Ecco tutti i motivi per cui Mr. Robot non può essere considerata un capolavoro.
Tra un mese tornerà negli Stati Uniti la serie rivelazione della scorsa stagione televisiva: Mr. Robot. Dopo la vittoria del Golden Globe le aspettative del pubblico sono altissime, l’hype si sta impossessando di milioni di spettatori in tutto il mondo convinti che questa sia una delle migliori serie degli ultimi tempi.
Ma Mr. Robot merita davvero tutta questa considerazione? Si tratta davvero di un capolavoro? La risposta è semplice: no. Più verosimilmente si tratta di una serie che è riuscita ad intercettare gli interessi del pubblico con argomenti attuali, assurgendo così in men che non si dica a piccolo cult.
La prima stagione di Mr. Robot, infatti, ha tantissimi difetti che vengono solo in parte compensati da altrettanti (seppur notevoli) pregi.
Bisogna essere chiari: la serie distribuita da USA Network è un buon prodotto. Senz’altro sopra la media. I punti di forza sono un ottimo impianto registico che restituisce in maniera originale e convincente il disagio psico-emotivo del protagonista, delle notevoli prestazioni attoriali (a partire dallo stesso protagonista Elliot, interpretato da Rami Malek) e un argomento (quello dell’hacking) affrontato con lucidità e realismo.
Il vero fattore vincente sta, però, nella forte critica sociale che caratterizza la serie, una inarrestabile spinta anarchica che ricorda palesemente la lezione imparata da V per Vendetta.
Di contro, il problema principale della prima stagione di Mr. Robot è prettamente narrativo. La prima parte procede placida affidandosi interamente al carisma di personaggi ben caratterizzati: non solo Elliot, ma anche e soprattutto il personaggio dello stesso Mr. Robot (interpretato dall’ottimo Christian Slater). Le linee narrative si aprono un po’ alla rinfusa puntando sul non detto e su numerosi elementi non spiegati, che dovrebbero incuriosire lo spettatore ma che ci riescono solo in parte.
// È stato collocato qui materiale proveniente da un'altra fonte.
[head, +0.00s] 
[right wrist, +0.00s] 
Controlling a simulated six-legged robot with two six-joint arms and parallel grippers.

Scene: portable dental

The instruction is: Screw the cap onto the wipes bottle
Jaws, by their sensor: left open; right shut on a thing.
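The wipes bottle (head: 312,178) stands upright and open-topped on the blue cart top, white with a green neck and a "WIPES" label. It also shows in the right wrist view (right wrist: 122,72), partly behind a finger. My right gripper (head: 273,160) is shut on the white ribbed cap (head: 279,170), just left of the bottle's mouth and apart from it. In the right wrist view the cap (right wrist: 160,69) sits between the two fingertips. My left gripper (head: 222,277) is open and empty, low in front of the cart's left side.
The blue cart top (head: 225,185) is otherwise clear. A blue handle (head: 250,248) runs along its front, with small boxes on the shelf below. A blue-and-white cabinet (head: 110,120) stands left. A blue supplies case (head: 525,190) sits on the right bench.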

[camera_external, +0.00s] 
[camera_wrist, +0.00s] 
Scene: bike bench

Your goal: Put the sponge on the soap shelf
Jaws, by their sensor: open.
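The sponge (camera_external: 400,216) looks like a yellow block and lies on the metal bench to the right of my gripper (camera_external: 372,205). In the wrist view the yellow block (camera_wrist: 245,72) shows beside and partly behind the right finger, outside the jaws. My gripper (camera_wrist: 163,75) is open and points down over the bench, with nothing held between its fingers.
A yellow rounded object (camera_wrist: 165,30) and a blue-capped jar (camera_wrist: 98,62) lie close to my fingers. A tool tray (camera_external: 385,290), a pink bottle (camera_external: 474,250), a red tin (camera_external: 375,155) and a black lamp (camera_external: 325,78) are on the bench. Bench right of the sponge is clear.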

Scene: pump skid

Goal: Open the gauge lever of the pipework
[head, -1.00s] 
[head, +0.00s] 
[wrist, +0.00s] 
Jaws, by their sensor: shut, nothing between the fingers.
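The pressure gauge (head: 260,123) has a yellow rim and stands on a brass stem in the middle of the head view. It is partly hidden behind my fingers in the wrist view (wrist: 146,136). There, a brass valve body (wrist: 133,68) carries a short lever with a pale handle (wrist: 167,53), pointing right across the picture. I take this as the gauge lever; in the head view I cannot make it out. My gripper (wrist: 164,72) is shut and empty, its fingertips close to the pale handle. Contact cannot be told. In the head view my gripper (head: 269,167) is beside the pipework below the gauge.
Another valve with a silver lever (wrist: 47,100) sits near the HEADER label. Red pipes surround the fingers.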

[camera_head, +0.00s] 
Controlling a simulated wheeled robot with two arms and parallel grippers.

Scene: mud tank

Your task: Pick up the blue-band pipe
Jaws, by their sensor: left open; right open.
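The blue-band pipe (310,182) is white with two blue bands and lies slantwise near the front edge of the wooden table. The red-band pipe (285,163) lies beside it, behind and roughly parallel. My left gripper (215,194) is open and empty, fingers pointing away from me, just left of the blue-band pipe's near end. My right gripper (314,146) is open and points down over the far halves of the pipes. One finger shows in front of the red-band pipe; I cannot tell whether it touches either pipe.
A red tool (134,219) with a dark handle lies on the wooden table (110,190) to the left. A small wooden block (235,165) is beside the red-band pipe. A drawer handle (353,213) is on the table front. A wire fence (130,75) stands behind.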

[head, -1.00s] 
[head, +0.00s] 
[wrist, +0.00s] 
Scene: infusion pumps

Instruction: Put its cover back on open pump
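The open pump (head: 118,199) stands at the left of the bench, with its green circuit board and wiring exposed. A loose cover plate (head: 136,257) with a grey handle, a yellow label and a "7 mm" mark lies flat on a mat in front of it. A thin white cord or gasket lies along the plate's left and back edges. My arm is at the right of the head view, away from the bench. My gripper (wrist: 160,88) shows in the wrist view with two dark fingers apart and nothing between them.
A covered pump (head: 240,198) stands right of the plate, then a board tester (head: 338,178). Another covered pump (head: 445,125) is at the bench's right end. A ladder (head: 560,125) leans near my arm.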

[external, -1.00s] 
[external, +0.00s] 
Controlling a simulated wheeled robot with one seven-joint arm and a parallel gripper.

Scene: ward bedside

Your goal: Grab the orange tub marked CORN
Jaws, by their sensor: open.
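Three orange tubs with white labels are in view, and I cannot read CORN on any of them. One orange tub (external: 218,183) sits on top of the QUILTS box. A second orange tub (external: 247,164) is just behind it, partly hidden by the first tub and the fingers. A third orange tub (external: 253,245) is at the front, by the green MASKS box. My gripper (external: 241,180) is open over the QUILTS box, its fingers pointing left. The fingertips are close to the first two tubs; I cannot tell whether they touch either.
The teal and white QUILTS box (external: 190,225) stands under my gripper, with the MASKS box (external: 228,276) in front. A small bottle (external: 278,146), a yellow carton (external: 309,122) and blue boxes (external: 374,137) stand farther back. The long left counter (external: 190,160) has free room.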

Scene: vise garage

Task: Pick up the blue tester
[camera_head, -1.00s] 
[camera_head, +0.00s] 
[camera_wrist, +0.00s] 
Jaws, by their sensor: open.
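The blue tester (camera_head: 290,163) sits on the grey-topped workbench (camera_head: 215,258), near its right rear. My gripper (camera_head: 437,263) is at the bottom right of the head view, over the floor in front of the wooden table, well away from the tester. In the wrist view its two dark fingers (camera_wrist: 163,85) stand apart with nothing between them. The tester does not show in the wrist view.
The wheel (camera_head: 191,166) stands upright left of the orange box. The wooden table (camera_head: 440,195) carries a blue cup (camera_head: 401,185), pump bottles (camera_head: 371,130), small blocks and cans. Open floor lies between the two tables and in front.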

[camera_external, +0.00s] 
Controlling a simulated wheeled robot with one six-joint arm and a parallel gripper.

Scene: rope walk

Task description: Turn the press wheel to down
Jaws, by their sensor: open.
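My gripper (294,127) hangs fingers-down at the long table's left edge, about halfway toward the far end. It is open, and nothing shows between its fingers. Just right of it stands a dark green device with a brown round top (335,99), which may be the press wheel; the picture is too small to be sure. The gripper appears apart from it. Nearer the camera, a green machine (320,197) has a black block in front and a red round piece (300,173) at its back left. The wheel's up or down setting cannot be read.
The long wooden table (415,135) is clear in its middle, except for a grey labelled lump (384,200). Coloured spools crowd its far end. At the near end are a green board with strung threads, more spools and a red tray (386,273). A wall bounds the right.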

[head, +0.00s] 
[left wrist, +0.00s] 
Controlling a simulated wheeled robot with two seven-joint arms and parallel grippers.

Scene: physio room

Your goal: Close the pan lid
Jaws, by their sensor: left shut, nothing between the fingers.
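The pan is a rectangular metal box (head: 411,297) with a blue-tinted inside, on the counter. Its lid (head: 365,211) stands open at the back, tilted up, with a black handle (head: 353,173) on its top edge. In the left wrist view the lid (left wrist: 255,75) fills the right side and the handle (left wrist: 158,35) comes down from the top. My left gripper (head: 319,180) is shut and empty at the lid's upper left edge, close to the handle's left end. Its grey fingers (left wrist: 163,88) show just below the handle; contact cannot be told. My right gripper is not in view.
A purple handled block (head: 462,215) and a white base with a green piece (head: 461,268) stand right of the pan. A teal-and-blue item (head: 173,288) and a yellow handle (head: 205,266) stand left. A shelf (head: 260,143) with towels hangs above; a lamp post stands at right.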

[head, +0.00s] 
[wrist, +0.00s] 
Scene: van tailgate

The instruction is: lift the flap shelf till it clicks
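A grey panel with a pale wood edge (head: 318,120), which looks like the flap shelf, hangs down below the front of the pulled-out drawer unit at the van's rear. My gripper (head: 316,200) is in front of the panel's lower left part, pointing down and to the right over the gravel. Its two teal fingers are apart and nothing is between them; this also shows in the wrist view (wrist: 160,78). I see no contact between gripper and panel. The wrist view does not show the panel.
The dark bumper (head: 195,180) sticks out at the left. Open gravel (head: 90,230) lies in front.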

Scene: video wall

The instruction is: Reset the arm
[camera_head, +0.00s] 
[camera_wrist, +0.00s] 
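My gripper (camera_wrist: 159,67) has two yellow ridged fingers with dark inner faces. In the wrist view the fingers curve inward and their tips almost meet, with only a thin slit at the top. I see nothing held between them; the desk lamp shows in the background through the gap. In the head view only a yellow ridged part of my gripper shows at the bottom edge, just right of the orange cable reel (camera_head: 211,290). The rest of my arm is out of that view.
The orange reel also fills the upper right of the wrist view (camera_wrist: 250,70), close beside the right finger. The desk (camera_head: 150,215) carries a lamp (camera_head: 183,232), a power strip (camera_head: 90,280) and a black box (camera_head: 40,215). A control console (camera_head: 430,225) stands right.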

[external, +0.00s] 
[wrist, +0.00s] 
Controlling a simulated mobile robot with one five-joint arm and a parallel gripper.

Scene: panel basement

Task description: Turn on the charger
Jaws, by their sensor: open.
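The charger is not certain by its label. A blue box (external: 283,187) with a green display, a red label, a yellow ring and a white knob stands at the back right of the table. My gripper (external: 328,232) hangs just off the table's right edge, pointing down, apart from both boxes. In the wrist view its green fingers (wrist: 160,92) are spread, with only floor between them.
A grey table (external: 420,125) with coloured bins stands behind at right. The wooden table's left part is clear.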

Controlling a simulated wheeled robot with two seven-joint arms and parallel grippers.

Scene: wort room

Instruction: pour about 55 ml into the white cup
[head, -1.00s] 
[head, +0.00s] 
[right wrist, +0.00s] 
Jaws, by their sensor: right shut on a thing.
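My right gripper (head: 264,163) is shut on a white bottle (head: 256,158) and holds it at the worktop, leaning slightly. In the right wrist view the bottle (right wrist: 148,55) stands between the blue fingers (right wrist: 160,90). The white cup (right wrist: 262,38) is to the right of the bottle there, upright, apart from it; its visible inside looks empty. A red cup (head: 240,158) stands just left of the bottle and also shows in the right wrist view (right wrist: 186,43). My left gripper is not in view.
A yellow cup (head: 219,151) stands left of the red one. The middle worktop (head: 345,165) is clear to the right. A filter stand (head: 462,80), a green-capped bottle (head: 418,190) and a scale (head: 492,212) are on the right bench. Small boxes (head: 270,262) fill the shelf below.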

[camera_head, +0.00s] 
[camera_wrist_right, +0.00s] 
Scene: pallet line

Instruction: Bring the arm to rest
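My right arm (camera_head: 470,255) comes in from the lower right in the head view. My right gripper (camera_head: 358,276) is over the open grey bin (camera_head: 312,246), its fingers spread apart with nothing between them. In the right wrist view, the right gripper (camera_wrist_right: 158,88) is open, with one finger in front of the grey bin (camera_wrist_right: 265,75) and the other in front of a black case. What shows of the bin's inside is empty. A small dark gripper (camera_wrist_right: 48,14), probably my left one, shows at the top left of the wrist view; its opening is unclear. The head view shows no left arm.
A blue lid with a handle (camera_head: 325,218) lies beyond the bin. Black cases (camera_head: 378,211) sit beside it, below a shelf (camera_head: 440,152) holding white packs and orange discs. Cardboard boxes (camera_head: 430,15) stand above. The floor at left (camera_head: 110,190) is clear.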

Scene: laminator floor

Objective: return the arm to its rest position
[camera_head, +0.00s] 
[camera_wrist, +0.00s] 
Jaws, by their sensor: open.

La seconda parte di stagione si basa su un clamoroso colpo di scena che ha fatto saltare tutti sulla sedia ma che risulta tutt’altro che originale e che crea dei buchi narrativi inspiegabili se non attraverso il trucco del narratore inaffidabile (quale Elliot senz’altro è). Tutto, infatti, ruota intorno alla soggettività distorta del protagonista, alla voce fuori capo che accompagna le sue paure e le sue scelte. La realtà non è mai quella che sembra e questo fa comodo agli autori, ma non basta a giustificare le numerose mancanze e i vuoti della sceneggiatura.
Inoltre la prima stagione si conclude con un episodio che ho trovato parecchio deludente, che velocizza di colpo il tempo del racconto e che confonde laddove vorrebbe stupire.
Tante imperfezioni che rendono questa serie, a mio parere, una delle più sopravvalutate dell’ultimo periodo, ma che non riescono a cancellarne gli aspetti innovativi e originali.
Mr. Robot resta un prodotto con molto potenziale ma che si approccia a questa seconda stagione come davanti a un bivio: da una parte gli autori potrebbero correggere il tiro, perfezionando le linee narrative e dando una maggiore coerenza al tutto; dall’altra c’è il rischio maggiore: quello cioè di non riuscire a portare avanti il gioco psicologico che tanto ha stupito gli spettatori, arenandosi sull’inaffidabilità dell’intreccio.
In summa, consiglio a chi si è perso questa serie di recuperarla in questo mese che ci separa dal secondo capitolo. Sperando che non si riveli, come purtroppo temo, l’ennesima occasione mancata.